**Aim:** Copy each line of the material below that includes the string "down".
#####
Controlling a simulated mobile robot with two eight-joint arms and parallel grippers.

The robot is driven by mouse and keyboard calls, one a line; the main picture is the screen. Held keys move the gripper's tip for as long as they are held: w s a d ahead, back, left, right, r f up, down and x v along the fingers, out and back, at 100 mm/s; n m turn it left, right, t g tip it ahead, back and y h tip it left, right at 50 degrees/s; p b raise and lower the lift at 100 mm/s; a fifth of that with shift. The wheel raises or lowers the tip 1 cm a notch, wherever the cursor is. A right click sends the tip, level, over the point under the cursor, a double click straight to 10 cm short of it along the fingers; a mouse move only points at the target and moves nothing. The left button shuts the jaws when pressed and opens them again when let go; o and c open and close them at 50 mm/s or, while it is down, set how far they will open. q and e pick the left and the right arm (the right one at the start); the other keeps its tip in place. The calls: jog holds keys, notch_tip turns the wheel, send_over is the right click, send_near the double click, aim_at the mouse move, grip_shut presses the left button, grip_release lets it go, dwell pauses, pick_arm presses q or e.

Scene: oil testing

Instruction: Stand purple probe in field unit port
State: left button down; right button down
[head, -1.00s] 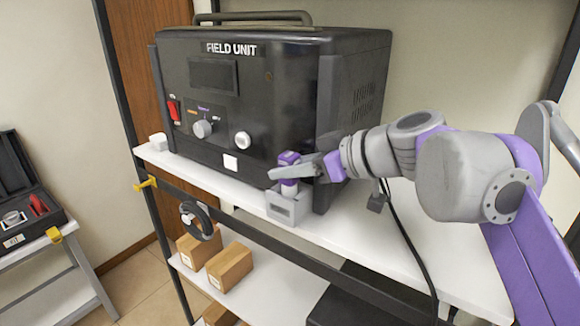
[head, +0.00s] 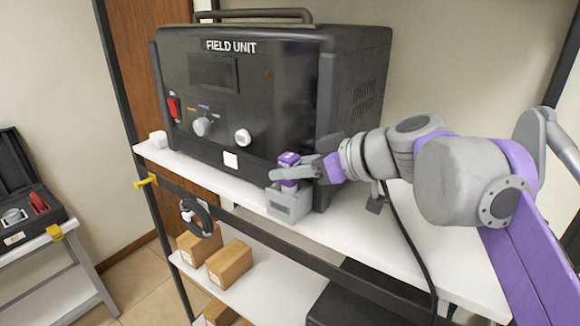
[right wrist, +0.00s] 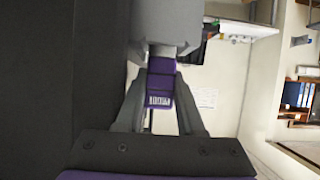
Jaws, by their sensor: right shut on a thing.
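The purple probe (head: 288,160) stands upright at the grey port block (head: 290,206) on the shelf, in front of the black field unit (head: 255,105). My right gripper (head: 292,173) is shut on the probe, just above the block. In the right wrist view the purple probe (right wrist: 160,88) sits between the two fingers of my right gripper (right wrist: 158,95), with a printed label facing the camera. The probe's lower end is hidden by the fingers and the block, so I cannot tell how deep it sits. My left gripper is not in view.
A small white block (head: 158,139) stands at the shelf's left end. Cardboard boxes (head: 230,263) lie on the lower shelf. An open black case (head: 25,190) rests on a side table.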

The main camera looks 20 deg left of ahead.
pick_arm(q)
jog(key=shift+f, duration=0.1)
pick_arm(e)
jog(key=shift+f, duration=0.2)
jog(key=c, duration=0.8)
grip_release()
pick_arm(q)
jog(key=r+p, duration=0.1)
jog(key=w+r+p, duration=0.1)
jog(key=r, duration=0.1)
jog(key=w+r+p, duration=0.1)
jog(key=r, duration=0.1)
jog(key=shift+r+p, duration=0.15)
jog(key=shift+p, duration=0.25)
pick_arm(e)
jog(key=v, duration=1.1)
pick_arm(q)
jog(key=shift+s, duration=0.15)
#####
**Expected answer:**
The robot is driven by mouse and keyboard calls, one a line; the main picture is the screen. Held keys move the gripper's tip for as long as they are held: w s a d ahead, back, left, right, r f up, down and x v along the fingers, out and back, at 100 mm/s; n m turn it left, right, t g tip it ahead, back and y h tip it left, right at 50 degrees/s; p b raise and lower the lift at 100 mm/s; a fifth of that with shift. The wheel raises or lowers the tip 1 cm a notch, wherever the cursor is. A right click sends the tip, level, over the point under the cursor, a double click straight to 10 cm short of it along the fingers; a mouse move only points at the target and moves nothing. The left button shuts the jaws when pressed and opens them again when let go; o and c open and close them at 50 mm/s or, while it is down, set how far they will open. q and e pick the left and the right arm (the right one at the start); the other keeps its tip in place. The calls: jog holds keys, notch_tip turns the wheel, send_over is the right click, send_near the double click, aim_at the mouse move, grip_shut presses the left button, grip_release lets it go, dwell pauses, pick_arm presses q or e.
State: left button down; right button down

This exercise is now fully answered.